Challenge:
Below are entries. Reproduce exactly the lines between the line holding "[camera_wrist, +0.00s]" and the line holding "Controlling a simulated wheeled", inclusive, and only those.

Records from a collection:

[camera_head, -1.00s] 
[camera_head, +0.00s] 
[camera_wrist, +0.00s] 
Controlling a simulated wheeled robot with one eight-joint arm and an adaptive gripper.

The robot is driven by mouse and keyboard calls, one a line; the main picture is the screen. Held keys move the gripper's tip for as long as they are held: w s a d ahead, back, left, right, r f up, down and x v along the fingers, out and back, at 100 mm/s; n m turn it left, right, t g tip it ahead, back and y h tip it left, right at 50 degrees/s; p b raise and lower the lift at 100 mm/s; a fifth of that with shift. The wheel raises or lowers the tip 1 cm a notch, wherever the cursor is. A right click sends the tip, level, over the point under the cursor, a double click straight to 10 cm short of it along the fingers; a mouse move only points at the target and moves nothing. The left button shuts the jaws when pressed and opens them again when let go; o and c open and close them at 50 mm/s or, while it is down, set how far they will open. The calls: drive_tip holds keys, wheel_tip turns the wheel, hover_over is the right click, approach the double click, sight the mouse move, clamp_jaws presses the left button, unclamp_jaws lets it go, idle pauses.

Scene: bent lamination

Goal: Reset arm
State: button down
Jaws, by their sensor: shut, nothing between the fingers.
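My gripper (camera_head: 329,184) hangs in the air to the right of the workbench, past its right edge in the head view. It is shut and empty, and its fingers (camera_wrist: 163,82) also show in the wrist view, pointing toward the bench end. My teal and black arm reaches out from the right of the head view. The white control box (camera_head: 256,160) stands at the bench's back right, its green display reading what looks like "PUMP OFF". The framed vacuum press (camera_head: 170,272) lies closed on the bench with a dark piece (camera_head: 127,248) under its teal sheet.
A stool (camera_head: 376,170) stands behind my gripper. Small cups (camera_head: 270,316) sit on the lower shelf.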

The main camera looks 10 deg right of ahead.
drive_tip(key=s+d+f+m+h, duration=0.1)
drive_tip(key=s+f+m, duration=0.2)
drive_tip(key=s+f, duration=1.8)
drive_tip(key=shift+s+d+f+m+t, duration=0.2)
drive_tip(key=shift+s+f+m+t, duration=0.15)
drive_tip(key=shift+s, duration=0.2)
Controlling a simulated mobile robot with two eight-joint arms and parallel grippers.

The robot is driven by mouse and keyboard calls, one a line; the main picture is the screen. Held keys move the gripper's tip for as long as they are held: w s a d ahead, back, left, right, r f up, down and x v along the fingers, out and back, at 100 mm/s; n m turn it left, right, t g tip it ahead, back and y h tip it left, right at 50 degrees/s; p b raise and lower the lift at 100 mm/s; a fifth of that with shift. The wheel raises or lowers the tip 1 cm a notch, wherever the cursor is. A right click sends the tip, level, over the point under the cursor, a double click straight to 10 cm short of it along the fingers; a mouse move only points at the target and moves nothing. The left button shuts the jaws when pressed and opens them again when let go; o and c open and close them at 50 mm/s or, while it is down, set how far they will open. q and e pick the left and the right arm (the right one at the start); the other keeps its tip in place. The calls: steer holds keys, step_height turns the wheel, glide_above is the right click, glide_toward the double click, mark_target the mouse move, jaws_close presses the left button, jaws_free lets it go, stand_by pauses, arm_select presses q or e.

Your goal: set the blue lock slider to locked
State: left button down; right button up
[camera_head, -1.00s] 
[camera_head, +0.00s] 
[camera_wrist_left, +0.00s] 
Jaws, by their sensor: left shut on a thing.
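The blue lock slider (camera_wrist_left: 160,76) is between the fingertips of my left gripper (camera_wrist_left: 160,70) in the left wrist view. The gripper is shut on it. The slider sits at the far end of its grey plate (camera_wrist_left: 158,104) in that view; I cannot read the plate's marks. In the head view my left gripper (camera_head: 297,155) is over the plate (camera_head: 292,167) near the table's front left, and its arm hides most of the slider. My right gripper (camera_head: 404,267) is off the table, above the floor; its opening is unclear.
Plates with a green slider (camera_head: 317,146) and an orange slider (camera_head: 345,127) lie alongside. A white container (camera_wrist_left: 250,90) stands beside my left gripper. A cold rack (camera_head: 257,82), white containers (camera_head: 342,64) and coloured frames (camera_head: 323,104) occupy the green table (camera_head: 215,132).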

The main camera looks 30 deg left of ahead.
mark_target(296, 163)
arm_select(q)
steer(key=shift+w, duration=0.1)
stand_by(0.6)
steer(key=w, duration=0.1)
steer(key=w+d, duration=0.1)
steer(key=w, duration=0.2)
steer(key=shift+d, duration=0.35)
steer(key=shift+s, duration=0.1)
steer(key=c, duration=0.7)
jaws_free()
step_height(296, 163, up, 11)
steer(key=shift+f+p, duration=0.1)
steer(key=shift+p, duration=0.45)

Full output:
[camera_wrist, +0.00s] 
Controlling a simulated wheeled robot with one eight-joint arm and an adaptive gripper.

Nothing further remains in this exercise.